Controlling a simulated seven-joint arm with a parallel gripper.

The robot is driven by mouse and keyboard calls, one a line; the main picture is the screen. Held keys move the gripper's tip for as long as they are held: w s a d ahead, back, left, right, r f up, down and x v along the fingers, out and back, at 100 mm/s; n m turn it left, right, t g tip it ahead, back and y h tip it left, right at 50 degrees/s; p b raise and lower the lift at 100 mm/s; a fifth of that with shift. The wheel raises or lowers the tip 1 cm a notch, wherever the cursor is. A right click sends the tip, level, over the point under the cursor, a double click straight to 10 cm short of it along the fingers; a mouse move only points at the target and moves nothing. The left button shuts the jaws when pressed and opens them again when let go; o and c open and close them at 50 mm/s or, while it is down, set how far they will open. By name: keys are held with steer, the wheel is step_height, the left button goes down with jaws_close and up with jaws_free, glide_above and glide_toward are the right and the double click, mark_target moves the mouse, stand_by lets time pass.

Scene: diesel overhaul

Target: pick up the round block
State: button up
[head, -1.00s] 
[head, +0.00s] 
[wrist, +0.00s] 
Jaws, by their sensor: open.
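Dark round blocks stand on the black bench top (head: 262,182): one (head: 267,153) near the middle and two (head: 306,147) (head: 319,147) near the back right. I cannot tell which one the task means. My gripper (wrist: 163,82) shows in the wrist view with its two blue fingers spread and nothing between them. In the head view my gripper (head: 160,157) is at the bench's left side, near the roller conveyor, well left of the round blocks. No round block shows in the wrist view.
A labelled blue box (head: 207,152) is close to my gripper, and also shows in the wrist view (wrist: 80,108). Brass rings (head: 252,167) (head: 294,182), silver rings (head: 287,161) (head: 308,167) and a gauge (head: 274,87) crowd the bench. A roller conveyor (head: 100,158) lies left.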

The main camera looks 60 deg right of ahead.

◇ ◇ ◇ ◇ ◇

**What needs to be done:** Each line must be given again exactly as written above.

**Reply to the task:**
Controlling a simulated seven-joint arm with a parallel gripper.

The robot is driven by mouse and keyboard calls, one a line; the main picture is the screen. Held keys move the gripper's tip for as long as they are held: w s a d ahead, back, left, right, r f up, down and x v along the fingers, out and back, at 100 mm/s; n m turn it left, right, t g tip it ahead, back and y h tip it left, right at 50 degrees/s; p b raise and lower the lift at 100 mm/s; a fifth of that with shift. The wheel raises or lowers the tip 1 cm a notch, wherever the cursor is. A right click sends the tip, level, over the point under the cursor, a double click straight to 10 cm short of it along the fingers; a mouse move only points at the target and moves nothing. The left button shuts the jaws when pressed and opens them again when let go; o and c open and close them at 50 mm/s or, while it is down, set how far they will open. By name: keys are held with steer, the wheel is step_height, the left button goes down with jaws_close and up with jaws_free, glide_above and glide_toward are the right and the double click, mark_target moves the mouse, stand_by lets time pass.

Scene: diesel overhaul

Target: pick up the round block
State: button up
[head, -1.00s] 
[head, +0.00s] 
[wrist, +0.00s] 
Jaws, by their sensor: open.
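Dark round blocks stand on the black bench top (head: 262,182): one (head: 267,153) near the middle and two (head: 306,147) (head: 319,147) near the back right. I cannot tell which one the task means. My gripper (wrist: 163,82) shows in the wrist view with its two blue fingers spread and nothing between them. In the head view my gripper (head: 160,157) is at the bench's left side, near the roller conveyor, well left of the round blocks. No round block shows in the wrist view.
A labelled blue box (head: 207,152) is close to my gripper, and also shows in the wrist view (wrist: 80,108). Brass rings (head: 252,167) (head: 294,182), silver rings (head: 287,161) (head: 308,167) and a gauge (head: 274,87) crowd the bench. A roller conveyor (head: 100,158) lies left.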

The main camera looks 60 deg right of ahead.

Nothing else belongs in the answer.